Central Bank of Nigeria and the federal government’s formulation and
implementation of the monetary policy more or less finds its ultimate translation
to the economy in real terms. The controversy bothering whether or not
monetary policy measures actually impact on the Nigerian economy is a problem
this study sets to solve.

1.3 OBJECTIVE OF THE STUDY
The broad objective of the study is to examine the effectiveness of monetary
policy in the Nigerian economy. The specific objectives are as follows.
 To assess the impact of money supply on economic growth in Nigeria

 To determine the impact of liquidity ratio on economic growth in
Nigeria.  To ascertain the effect of interest rate on Nigeria’s GDP
1.4 STATEMENT OF HYPOTHESES
The hypotheses tested in this study are stated in their will forms as follows
H0: Money supply has no significant impact on GDP in Nigeria
H02: Interest rate in Nigeria has no significant impact on GDP
H03: There is no significant relationship between liquidity ration and GDP in
Nigeria

1.5 SCOPE OF THE STUDY
This work is aimed at examining the performance of monetary policy is on the
Nigerian economy, the effects, the appraisal, and possibly the solution to the
problems facing the implementation and working of monetary policies in Nigeria.

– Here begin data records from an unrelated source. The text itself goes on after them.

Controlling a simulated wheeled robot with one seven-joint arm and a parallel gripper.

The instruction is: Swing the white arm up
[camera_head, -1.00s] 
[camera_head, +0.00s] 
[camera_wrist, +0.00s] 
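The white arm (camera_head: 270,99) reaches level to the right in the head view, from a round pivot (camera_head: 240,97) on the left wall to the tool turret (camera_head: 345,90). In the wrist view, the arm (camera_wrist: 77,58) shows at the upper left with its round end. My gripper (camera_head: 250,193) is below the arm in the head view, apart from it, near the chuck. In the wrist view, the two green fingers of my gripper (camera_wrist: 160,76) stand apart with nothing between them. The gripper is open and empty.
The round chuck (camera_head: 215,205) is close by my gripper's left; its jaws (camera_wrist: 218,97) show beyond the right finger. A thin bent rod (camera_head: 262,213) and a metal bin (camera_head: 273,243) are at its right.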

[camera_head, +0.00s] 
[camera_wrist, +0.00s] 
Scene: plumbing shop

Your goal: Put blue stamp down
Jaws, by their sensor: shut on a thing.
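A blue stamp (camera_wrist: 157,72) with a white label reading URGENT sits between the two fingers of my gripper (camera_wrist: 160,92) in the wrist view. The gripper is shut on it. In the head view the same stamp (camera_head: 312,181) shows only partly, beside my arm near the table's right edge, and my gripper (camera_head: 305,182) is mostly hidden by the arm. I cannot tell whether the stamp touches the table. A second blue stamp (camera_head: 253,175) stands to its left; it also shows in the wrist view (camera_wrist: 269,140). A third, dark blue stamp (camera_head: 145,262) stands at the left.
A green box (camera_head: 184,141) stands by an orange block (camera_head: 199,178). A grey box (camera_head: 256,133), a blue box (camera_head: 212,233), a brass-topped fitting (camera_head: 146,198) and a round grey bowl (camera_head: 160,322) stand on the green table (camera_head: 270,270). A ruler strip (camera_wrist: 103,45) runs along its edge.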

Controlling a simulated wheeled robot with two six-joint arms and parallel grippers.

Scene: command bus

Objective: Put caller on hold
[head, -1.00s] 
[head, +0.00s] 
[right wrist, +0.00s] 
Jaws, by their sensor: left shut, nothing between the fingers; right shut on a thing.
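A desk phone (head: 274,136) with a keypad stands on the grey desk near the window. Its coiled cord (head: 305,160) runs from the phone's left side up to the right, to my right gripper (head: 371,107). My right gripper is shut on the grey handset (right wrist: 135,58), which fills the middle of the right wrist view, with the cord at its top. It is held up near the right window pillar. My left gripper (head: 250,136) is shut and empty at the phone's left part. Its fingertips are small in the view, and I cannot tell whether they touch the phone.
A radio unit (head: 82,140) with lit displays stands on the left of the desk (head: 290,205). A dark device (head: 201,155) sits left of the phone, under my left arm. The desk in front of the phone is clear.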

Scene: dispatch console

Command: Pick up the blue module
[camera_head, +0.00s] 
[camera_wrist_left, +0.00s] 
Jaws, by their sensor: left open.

1.6 SIGNIFICANCE OF THE STUDY
This study will be of great benefit to bankers, investment analysts, government
agencies, academics, private and public sectors more so, it will be useful to
policymakers in the attempt to fashion out dynamic and reliable monetary policy
measure for controlling commercial banks ability to create money and thereby
influence the effective development of the economy.